First of all, this is more of a brainstorming session than me proposing specific resolutions here; I just feel that air combat can become much more interesting somehow. I do not know which approach would be best, but I guess they're at least worthy of discussion.
Adding depth to interception stage would also require "quick battle" button, which is much more lame than vanilla approach.
Maybe so. Sounds convincing to me.
I don't see anything bad about vanilla dogfights. It's as much detailed, as it needed to be for this game. Pilots are fighting themselves, command center doesn't take control over the aircraft. They just telling exactly what is implemented. Engage/disangage.
Okay, they're not exactly "bad", but they feel really lacking in depth when compared to the ground combat. I haven't felt this way before
UNIMOD for
UFO: Extraterrestrials, and to lesser degree after
Xenonauts (which was indeed too hardcore and frustrating in this regard, just like you explained below), but now this feels really shallow and disappointing to me.
It's not just about control of the battle, but the general "flatness". All fighter planes can have two weapons - no more, no less. All fighters use exactly the same weapons, regardless their engineering principles. And so on.
I'm insisting, that most people won't appreciate altering fight mode, because it will make game even more longer/dull/monotonous. Hell, some of people are quitting xcom because they don't have good amount of elerium left after ufo crash (almost 0), and just got tired after 10 pointless missions and just loosing people. "Deep" air battle will annoy after these 10 battles.
I realize it's a bit of an asshole-y answer, but such people should perhaps find a different game. I'm not talking about air combat here, but getting tired from ground missions means one should take a break from
X-Com.
As for the air combat, I remember extremely heated wars on the
Xenonauts forum between people who enjoyed it and people who didn't want to see them at all. For
X-Com it's not so bad, because dogfights are more symbolic than actually significant to the game; there's no tactics, either your craft is better than the UFO or it isn't. I realize changing this is going to antagonize some people, who would prefer to stick to ground combat, but I don't think we're completely forbidden from at least thinking about it, especially if we pay attention to the fact that some players wouldn't want extended air combat.

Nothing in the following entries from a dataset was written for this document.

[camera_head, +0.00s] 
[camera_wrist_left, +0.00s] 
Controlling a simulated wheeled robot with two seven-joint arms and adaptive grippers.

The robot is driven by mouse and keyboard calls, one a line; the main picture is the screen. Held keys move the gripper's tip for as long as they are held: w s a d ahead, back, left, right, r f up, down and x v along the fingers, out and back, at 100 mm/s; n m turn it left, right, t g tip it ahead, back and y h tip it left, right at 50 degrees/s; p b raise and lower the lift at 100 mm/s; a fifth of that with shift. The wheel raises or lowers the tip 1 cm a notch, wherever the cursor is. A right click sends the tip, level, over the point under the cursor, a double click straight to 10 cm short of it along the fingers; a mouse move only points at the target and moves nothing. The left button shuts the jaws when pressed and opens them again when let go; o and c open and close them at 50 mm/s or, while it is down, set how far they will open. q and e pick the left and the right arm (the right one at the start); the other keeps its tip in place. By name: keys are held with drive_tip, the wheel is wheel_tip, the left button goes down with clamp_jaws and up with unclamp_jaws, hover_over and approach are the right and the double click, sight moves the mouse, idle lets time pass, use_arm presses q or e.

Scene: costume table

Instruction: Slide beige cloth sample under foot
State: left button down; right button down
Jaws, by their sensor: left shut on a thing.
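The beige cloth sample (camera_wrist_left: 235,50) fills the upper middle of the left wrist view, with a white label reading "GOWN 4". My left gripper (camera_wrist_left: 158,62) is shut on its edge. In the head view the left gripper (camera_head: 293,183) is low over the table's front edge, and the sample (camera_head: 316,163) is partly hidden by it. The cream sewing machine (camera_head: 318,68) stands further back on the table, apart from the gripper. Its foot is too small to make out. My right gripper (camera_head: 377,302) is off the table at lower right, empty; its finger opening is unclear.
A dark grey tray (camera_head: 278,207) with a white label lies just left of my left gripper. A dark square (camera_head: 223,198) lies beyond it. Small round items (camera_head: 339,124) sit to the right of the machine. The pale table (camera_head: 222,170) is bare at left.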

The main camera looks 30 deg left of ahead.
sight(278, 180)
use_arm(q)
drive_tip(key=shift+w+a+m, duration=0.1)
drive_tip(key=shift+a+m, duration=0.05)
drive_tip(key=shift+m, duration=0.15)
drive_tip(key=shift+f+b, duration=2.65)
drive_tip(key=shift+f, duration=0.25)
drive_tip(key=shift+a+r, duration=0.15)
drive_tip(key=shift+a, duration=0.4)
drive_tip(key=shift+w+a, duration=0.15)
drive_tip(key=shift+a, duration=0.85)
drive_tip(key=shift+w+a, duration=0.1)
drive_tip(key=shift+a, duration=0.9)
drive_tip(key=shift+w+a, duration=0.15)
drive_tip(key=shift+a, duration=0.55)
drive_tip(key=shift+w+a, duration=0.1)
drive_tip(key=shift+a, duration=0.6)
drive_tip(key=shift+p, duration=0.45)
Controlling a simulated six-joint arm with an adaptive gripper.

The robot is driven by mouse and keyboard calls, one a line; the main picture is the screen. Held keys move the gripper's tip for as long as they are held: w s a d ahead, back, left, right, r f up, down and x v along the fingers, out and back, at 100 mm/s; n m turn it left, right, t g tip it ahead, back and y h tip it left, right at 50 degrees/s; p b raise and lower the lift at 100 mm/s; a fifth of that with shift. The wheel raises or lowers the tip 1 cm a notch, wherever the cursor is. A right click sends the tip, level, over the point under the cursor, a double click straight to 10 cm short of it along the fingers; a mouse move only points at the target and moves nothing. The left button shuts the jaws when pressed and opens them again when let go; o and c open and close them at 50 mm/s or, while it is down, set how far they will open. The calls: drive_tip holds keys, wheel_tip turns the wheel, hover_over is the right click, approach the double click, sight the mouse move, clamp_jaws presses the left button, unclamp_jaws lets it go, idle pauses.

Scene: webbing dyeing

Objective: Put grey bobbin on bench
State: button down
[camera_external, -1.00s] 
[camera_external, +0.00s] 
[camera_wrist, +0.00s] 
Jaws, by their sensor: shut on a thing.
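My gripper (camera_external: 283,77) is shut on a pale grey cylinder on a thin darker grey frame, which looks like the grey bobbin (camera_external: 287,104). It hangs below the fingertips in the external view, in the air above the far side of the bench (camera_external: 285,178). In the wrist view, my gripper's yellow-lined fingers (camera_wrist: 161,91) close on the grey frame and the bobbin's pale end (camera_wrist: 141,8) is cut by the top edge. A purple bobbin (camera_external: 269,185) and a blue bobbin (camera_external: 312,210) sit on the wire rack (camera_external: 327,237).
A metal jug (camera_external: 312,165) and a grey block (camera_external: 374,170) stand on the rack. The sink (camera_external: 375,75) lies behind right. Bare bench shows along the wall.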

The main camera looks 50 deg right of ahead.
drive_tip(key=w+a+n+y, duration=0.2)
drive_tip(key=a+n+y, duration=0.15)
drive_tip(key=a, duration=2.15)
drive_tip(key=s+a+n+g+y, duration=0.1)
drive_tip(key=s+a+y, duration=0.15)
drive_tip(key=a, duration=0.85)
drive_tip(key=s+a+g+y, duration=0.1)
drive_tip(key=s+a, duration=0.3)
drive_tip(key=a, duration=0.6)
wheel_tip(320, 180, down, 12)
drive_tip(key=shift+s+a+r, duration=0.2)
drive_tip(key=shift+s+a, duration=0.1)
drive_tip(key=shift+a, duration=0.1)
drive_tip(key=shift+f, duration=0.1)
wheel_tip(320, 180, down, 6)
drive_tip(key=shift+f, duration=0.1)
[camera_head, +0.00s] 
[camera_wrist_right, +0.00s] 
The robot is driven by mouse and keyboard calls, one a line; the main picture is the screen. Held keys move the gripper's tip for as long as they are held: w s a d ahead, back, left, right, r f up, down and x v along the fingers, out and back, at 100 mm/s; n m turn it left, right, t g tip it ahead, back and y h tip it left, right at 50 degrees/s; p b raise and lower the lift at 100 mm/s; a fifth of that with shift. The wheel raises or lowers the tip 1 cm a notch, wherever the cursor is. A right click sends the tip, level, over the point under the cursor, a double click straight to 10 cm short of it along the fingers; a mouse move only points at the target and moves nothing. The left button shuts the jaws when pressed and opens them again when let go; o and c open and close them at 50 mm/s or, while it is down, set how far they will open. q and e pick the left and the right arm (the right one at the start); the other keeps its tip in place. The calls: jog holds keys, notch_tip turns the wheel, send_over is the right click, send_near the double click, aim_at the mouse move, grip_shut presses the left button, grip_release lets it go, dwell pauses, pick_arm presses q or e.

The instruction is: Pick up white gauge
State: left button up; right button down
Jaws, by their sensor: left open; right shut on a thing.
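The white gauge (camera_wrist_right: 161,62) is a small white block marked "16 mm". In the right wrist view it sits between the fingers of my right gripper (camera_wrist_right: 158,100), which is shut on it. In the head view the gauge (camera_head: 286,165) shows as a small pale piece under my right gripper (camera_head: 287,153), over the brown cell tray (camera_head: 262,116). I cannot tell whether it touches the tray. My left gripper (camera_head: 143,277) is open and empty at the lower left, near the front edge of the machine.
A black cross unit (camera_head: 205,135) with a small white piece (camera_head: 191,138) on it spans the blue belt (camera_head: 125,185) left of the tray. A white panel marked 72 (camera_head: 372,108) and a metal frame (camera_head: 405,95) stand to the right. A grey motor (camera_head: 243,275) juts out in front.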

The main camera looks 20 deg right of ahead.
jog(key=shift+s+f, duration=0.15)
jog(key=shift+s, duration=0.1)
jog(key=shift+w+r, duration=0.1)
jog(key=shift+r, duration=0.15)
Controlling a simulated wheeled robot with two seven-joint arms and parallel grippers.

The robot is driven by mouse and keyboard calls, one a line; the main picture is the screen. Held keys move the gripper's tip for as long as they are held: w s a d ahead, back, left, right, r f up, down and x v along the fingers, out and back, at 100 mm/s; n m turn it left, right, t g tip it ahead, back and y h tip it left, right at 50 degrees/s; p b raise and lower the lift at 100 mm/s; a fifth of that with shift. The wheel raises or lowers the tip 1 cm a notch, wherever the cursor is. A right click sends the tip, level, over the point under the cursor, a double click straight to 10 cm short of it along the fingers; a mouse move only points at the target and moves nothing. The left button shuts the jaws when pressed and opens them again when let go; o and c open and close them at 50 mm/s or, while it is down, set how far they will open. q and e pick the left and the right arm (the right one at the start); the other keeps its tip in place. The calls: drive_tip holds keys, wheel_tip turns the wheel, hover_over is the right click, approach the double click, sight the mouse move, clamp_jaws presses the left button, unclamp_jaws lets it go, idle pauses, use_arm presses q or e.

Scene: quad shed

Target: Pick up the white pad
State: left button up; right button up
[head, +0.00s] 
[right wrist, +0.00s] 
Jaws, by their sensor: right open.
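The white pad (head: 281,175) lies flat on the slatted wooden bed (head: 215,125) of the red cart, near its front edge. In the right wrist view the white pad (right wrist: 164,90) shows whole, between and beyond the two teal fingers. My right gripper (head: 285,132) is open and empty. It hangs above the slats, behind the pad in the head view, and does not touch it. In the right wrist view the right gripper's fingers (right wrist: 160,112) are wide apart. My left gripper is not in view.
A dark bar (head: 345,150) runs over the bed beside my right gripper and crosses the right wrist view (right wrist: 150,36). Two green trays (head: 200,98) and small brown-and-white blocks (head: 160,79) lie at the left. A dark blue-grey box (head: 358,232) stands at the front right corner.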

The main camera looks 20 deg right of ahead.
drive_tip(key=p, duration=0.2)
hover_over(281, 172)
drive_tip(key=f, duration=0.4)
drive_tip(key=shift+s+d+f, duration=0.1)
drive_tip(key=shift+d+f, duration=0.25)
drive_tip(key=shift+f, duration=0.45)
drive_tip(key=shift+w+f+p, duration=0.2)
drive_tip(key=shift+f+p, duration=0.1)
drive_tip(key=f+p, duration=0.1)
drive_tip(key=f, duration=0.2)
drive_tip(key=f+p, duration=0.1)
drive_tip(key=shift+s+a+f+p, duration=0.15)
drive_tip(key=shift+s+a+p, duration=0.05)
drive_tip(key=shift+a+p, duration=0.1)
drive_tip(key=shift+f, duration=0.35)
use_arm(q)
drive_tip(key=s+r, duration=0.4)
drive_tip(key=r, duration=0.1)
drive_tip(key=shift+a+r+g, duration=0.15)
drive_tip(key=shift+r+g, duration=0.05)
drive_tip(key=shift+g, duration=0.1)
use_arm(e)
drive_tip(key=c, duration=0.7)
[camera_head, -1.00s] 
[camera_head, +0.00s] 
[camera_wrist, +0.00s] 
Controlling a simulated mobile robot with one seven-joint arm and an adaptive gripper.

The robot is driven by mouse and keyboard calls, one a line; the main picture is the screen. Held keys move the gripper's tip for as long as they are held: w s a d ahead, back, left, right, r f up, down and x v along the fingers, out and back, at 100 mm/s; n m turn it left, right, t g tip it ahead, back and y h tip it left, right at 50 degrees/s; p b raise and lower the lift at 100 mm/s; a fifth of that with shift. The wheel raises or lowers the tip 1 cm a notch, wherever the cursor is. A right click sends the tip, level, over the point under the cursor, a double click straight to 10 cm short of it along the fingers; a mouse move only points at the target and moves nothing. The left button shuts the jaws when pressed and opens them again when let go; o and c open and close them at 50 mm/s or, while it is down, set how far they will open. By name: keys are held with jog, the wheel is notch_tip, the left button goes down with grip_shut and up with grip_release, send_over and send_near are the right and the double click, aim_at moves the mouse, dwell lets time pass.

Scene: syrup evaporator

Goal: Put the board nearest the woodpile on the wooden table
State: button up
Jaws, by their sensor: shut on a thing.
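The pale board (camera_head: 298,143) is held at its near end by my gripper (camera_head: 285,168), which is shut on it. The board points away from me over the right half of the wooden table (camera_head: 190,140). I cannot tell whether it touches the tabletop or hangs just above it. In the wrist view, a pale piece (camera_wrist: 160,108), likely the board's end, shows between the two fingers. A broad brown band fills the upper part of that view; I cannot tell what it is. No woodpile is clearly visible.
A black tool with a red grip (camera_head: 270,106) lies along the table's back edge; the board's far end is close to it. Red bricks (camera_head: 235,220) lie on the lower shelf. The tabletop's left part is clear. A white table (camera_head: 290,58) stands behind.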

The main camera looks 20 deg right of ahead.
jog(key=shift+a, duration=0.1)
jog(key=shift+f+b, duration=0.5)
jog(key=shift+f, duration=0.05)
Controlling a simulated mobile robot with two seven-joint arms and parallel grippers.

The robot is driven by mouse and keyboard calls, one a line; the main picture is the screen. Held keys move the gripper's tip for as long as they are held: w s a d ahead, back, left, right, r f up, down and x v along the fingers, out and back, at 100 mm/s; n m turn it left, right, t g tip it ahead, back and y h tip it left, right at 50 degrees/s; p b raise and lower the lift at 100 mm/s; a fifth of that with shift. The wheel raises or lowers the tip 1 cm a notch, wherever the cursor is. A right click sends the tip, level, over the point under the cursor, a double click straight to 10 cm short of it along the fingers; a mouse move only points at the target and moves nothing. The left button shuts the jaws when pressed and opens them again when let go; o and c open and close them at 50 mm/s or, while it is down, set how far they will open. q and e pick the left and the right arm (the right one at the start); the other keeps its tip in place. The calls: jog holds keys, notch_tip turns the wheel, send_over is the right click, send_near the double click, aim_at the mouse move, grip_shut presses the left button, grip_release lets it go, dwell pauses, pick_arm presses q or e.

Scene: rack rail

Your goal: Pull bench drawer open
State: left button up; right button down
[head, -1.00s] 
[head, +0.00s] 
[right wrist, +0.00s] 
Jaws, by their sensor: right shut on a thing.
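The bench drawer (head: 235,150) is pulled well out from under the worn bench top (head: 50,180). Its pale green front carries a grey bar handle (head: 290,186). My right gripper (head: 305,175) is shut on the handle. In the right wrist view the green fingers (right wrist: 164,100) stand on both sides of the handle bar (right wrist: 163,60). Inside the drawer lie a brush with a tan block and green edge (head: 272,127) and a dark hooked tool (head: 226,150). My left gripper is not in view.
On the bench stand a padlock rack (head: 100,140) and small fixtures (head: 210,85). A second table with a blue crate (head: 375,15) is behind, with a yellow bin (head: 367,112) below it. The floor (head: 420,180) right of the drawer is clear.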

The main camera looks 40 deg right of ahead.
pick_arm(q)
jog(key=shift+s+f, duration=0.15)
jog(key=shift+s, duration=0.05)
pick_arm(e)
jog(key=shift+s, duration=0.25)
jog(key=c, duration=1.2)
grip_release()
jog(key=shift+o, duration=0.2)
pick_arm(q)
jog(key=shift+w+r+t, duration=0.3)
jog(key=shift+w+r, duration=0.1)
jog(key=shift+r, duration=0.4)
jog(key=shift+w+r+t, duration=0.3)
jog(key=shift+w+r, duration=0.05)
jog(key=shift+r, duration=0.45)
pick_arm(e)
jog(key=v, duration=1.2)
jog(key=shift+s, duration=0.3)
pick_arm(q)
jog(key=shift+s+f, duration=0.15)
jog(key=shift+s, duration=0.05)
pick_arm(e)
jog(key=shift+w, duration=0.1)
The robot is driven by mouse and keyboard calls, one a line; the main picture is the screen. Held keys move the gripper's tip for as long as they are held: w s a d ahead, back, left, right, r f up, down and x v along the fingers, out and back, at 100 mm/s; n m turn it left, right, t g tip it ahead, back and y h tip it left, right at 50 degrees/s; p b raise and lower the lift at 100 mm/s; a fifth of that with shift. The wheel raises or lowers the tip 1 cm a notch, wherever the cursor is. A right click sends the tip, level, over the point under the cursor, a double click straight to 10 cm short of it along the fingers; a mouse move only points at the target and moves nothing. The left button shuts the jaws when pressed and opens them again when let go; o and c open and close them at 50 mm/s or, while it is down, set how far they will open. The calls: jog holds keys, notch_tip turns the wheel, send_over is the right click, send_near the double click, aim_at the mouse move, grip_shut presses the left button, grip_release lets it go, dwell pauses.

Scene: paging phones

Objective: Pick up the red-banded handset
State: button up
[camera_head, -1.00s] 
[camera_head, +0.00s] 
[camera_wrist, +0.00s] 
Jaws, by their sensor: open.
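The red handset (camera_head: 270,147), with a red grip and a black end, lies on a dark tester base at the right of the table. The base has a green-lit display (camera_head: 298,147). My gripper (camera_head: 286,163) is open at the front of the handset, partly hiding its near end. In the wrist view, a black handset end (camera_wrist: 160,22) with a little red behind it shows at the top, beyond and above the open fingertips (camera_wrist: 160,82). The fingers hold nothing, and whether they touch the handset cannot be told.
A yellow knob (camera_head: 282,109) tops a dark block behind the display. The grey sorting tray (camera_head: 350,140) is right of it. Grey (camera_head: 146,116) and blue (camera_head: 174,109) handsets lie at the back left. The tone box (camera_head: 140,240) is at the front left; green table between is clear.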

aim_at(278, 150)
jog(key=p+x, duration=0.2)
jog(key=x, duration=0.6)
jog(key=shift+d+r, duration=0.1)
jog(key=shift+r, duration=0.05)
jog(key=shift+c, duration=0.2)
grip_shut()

BUT: The tactical battlescape doesn't lend itself well to the high-speed dogfights that the interception represents, I'm afraid. I've been thinking about this a lot, and I really don't see how this could be implemented as a full tactical air combat system.
Perhaps you are right. I was never particularly attached to the "duplicate the Battlescape" idea, it just seemed easiest to do.
what I would still like to see is a battlescape-based damage allocation system. instead of actually fighting the dogfight in the battlescape, the battlescape would be used to simulate the impacts of the various weapons on the combatants. for each shot that connects in the dogfight "mini-game", a corresponding shot hits the craft in a "virtual battlescape".
why? because in this way, internal damage can result from the shots, and it would actually matter which weapon you use!
the game would check against various scenarios that can lead to a crash, for example (numbers open for discussion):
- more than 50% of Power Sources destroyed
- more than 50% of Navigation units destroyed
- more than 50% of Hull destroyed
- more than 50% of Navigators killed or unconscious
while Avalanche missiles or even Fusion Balls will blow away large portions of the hull and for example two lucky hits could "surgically" destroy two Power Sources on a Battle Ship, the large explosions are also more likely to kill crew members, destroy salvageable material and possibly cause the Power Source on a smaller UFO to explode, destroying much of the loot.
Cannons and Laser Cannons, on the other hand, would eat away the hull - much more likely to preserve the loot. or a lucky double hit with a Cannon (first hit punctures the hull, second hit kills the Navigator) could give you an almost-intact UFO.
oh, and the damaged UFO would of course need to be preserved in memory, because that same damage needs to be transferred to the crash site UFO. plus perhaps some impact damage in case of a full crash.
Hmm... If I'm not mistaken, it looks a lot like the combat system from
Master of Orion II - well more detailed, because we have more ship systems, but also limited to several ships at most. Yeah, it could work.
Or we can make a real-time arena, like in one of those old shooting games
Or in
X-Com: Apocalypse, if you think about it.